Aim> Find the string "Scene" and gather every line that holds it.

Robot state and action records:
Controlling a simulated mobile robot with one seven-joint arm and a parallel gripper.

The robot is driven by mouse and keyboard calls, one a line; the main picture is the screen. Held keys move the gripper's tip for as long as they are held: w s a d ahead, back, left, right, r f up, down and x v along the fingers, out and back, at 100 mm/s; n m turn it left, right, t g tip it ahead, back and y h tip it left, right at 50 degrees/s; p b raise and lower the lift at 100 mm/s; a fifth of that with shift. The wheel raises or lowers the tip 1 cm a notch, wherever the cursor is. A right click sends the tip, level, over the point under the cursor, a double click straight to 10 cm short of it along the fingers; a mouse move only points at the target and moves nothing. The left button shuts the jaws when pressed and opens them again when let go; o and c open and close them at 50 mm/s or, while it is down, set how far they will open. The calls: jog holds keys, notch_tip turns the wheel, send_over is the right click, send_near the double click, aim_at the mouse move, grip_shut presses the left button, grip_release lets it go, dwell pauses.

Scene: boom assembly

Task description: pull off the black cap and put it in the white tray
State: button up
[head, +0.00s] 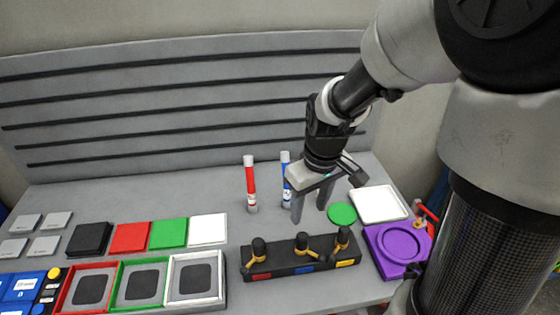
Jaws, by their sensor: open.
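My gripper (309,213) is open, pointing down over the table just behind a black block (290,260). Nothing shows between its fingers. Three black knob-like tops (302,241) stand on the block with gold arms; I cannot tell which, if any, is the black cap. A red marker (251,188) and a blue marker (285,172) stand upright left of the gripper, both with pale caps; the left finger partly hides the blue one. A white square tray (378,204) lies right of the gripper. A white-framed tray (197,279) with a dark centre is at front left.
A green disc (342,214) lies just right of the gripper. A purple holder (398,250) is at right. Black, red, green and white squares (129,237) line the left side, behind red and green framed trays (143,285). A slatted grey panel (150,110) closes the back.

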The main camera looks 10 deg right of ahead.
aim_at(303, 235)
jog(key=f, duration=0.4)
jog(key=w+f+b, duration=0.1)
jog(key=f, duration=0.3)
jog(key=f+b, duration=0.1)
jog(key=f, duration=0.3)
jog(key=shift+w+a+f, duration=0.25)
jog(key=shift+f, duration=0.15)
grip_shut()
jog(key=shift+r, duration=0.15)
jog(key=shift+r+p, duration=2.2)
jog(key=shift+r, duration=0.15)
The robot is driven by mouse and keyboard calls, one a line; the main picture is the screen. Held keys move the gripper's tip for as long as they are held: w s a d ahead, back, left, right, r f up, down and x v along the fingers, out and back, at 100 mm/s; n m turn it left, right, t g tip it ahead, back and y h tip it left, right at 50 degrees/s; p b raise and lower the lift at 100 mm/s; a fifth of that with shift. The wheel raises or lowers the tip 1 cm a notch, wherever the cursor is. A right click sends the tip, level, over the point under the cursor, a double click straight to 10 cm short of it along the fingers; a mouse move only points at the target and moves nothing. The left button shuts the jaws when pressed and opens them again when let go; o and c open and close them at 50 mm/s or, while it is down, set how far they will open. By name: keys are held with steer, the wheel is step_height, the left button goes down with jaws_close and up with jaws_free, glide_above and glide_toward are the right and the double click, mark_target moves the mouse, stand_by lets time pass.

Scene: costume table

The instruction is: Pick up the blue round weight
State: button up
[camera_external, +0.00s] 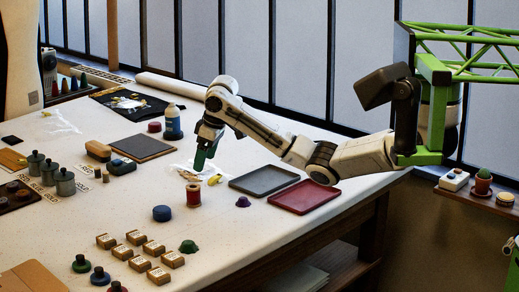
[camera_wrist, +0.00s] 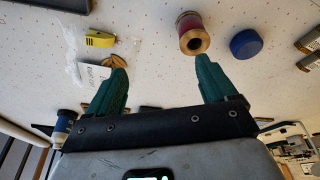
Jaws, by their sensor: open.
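The blue round weight (camera_external: 162,213) is a short, plain blue disc lying on the white table, left of and nearer than the red thread spool. It also shows in the wrist view (camera_wrist: 246,44), right of the spool and outside the space between my fingers. My gripper (camera_external: 200,162) points down above the table, behind the spool and apart from the weight. In the wrist view, its two green fingers (camera_wrist: 160,64) are spread wide with nothing held between them.
The red spool (camera_external: 193,195) stands near the weight. Several small labelled boxes (camera_external: 154,249) and knobbed pieces (camera_external: 189,247) lie in front. A grey tray (camera_external: 264,180) and a red tray (camera_external: 304,197) are at right. A yellow piece (camera_wrist: 100,39) lies near a clear bag.

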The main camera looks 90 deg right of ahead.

Solved problem>
Scene: boom assembly
Scene: costume table

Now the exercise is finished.